By Estelle Van Hoeydonck, Field Experience Program Advisor
Have you ever heard of a leopard preventing someone from drinking water? To be honest, I didn’t know leopards lived in India - that’s why I work for World Vision and not a wildlife organisation!
Because you
sponsor a child in India I am sharing the story of a community I recently visited in World Vision’s Pauri project, located in the far north of India in the Himalayan foothills. It’s a serene place to live, with exquisite sunrises over enormous mountains and rich wildlife including monkeys…and leopards!
Only a few hundred kilometres away pristine glacial water flows from the Himalayas into the Ganges river, but in this community the people told us about their severe lack of water. Before World Vision helped out four years ago, people from Pauri had to walk for hours to access a pipe from much further up in the mountains that ran past many other communities who also accessed the water. Most days the water ran out. I can’t imagine how difficult it would be to walk over rocky mountains for hours each day only to find the pipe is dry! At night desperate families would trek through the dark hoping that there could be water available then, but it became common for leopards to attack them.

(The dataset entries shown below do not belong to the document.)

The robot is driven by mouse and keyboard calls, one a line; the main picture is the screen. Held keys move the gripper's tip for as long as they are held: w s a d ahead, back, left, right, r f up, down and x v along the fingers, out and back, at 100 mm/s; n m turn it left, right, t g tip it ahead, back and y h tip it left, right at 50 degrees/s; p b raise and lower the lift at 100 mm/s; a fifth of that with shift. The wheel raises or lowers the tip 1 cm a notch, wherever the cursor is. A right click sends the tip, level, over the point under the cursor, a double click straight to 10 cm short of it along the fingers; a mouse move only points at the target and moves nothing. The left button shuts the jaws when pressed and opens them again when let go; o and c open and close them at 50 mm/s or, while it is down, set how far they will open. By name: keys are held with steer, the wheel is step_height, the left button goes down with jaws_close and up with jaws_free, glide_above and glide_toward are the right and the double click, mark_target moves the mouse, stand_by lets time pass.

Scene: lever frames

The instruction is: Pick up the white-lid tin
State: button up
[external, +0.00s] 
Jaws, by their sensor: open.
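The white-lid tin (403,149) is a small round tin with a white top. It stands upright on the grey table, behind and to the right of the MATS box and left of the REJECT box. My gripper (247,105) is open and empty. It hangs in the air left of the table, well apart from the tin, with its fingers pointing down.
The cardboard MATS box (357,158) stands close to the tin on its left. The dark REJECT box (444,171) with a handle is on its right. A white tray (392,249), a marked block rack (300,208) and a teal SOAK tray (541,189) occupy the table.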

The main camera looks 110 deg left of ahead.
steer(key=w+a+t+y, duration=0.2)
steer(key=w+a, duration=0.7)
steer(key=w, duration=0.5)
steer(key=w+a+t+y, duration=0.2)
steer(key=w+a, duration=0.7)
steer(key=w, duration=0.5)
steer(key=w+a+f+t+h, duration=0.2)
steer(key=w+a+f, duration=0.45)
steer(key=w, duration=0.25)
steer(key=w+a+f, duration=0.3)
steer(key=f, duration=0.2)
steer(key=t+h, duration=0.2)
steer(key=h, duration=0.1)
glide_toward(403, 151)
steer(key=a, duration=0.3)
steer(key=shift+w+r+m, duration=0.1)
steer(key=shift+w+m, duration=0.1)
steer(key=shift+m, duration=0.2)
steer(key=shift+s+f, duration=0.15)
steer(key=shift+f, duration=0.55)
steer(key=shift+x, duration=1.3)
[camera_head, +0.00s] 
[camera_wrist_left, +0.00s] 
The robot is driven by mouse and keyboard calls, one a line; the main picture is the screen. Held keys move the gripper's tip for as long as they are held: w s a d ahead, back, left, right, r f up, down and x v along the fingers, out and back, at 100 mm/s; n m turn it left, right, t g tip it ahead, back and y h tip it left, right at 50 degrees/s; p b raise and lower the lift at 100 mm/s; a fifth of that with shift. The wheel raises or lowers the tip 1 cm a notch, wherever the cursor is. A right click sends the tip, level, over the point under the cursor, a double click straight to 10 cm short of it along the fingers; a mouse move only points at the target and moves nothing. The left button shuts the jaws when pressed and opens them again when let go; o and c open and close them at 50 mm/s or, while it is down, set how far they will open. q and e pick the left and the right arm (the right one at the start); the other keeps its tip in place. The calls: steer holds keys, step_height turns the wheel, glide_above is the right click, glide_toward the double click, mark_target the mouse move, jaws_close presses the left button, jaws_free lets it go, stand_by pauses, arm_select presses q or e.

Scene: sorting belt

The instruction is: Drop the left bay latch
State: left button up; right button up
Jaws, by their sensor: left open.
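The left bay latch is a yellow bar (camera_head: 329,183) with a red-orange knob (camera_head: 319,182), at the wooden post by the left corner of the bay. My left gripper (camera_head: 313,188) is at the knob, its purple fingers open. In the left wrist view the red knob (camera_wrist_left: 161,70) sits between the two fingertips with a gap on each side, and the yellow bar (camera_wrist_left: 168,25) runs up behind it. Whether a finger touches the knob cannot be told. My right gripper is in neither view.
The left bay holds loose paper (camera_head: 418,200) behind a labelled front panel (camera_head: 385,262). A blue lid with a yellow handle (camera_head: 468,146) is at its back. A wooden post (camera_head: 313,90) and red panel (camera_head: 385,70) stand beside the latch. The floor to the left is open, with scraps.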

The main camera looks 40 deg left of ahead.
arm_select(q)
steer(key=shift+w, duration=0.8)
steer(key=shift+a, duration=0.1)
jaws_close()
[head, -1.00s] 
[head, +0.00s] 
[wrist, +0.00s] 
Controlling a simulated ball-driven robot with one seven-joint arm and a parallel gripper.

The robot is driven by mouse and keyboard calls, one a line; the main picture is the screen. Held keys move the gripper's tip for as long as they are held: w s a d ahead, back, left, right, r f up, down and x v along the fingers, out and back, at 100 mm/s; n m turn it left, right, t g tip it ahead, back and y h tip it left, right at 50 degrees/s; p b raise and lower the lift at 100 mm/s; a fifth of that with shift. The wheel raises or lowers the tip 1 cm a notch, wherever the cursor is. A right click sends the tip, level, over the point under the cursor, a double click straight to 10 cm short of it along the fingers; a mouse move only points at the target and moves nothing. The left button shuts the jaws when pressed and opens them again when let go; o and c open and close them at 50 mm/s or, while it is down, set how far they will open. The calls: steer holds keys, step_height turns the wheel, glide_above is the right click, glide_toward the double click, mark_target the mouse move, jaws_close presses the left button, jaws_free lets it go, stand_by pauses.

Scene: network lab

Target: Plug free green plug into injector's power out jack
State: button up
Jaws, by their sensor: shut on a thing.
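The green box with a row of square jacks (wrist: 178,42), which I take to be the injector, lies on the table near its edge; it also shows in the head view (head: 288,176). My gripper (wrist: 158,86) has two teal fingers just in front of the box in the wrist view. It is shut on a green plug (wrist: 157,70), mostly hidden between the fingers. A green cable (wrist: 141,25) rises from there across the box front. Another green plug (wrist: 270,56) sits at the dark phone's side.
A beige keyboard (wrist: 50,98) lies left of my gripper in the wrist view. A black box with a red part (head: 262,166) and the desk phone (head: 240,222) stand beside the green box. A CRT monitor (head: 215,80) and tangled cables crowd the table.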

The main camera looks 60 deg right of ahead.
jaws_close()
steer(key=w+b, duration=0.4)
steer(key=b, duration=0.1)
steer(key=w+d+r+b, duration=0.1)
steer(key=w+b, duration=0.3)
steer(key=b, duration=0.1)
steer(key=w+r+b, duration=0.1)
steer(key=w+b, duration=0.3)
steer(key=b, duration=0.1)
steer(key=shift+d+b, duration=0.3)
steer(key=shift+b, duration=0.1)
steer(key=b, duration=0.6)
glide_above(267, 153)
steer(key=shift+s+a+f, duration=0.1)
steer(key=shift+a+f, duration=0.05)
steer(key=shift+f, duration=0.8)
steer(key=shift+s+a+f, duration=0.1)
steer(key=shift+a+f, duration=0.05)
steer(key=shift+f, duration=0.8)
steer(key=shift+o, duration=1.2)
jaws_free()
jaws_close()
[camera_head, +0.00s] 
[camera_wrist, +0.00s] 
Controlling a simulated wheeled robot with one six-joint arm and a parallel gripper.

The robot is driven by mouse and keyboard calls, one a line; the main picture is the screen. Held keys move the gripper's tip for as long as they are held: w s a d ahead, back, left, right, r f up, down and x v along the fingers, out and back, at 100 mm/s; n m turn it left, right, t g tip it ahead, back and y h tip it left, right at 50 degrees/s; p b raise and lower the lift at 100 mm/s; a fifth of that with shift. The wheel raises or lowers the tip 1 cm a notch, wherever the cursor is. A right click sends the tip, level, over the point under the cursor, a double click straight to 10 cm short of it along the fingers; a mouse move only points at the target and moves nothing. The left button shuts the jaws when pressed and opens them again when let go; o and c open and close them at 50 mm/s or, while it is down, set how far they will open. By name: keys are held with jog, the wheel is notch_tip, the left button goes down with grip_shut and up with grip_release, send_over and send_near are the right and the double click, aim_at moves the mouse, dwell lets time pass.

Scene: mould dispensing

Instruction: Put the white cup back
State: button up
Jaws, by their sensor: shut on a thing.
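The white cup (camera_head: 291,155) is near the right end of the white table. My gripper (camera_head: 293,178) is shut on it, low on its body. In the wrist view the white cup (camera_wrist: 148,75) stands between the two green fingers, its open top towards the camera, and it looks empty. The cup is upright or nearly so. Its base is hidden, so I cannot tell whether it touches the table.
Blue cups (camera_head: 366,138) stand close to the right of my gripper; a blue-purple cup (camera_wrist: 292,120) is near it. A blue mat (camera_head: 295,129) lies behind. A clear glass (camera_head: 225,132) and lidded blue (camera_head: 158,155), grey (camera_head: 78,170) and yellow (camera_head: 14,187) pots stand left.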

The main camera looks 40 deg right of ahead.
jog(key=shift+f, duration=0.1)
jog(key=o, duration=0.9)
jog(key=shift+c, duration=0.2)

Leopards are a dangerous barrier to clean drinking water that you might not have considered before, but have you ever wondered what a lack of water might do to the dynamics in a community? The community told me about the severe competition for water between families and the conflict it created. If one family was lucky enough to go to the tap when it was running and for the first time in days give their livestock some water and wash themselves, while another family was unable to get enough water to quench their thirst, you can imagine the struggles they faced when everyone had multiple legitimate needs for water, but there was never enough for everyone.